When I arrived at Jemicy 30 years ago, I was delighted to find a thriving culture of animal care as part of the science curriculum. I gladly embraced the role of caretaker, believing that as children closely observe the empathy that adults show for other living things, they understand that students will be well cared for here, too. This caretaker role often requires negotiating between children’s desire to engage with animals and advocating for the animals’ needs. “Just imagine,” I hear myself saying, when a child doesn’t understand a guinea pig’s reluctance to be held, “that you are as small as this guinea pig. You are calmly eating your hay when suddenly a giant hand comes down and grabs you. You run. It chases you. Will you ever trust that hand?” Most kids concede this point, if somewhat reluctantly. The challenge, I tell them, is to teach them that you and your hand bring something they want, rather than fear.

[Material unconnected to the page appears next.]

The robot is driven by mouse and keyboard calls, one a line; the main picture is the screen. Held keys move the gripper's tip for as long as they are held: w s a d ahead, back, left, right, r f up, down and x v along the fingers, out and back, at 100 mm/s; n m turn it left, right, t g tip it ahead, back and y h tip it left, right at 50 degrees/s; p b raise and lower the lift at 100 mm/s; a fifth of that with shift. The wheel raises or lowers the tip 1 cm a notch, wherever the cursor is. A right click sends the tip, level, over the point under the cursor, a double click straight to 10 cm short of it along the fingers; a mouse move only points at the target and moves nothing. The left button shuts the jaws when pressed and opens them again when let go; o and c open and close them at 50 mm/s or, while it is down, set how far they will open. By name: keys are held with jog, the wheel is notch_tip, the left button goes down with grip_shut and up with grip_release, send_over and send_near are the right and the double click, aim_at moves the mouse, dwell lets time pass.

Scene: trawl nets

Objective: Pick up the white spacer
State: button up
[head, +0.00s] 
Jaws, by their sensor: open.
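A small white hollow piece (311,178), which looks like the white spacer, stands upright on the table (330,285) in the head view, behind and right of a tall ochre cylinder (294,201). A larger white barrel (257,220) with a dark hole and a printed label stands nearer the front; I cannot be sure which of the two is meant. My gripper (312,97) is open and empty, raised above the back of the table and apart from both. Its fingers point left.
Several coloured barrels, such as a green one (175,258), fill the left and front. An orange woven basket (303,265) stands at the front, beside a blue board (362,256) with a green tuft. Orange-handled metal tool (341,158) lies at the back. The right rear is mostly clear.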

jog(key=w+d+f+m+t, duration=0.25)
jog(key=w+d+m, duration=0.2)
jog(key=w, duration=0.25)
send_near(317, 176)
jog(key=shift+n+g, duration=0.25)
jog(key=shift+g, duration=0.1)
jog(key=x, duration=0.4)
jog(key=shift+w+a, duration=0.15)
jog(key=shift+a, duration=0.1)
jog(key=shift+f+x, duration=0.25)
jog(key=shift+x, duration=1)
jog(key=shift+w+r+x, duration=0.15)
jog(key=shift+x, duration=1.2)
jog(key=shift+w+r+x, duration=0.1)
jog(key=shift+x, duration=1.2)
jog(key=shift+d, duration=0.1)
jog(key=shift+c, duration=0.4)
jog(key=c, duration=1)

MacDonald emphasizes the importance of this kind of lesson. “The only way to know what it is like to be a bat is to be a bat. But the imagining? The attempt? That is a good and important thing. It forces you to think about what you don’t know about the creature: what it eats, where it lives, how it communicates with others. The effort generates questions not just about how being a bat is different but about how different the world might be for a bat. For what an animal needs or values in a place is not always what we need, value or even notice.”
Dozens of virtual reality products now exist for the express purpose of helping participants do just this: understand the perspective of other people, animals, and even entire ecosystems. I welcome new tools that can enhance empathy while stimulating wonder and curiosity, but nothing can ever replace “I know how you feel.”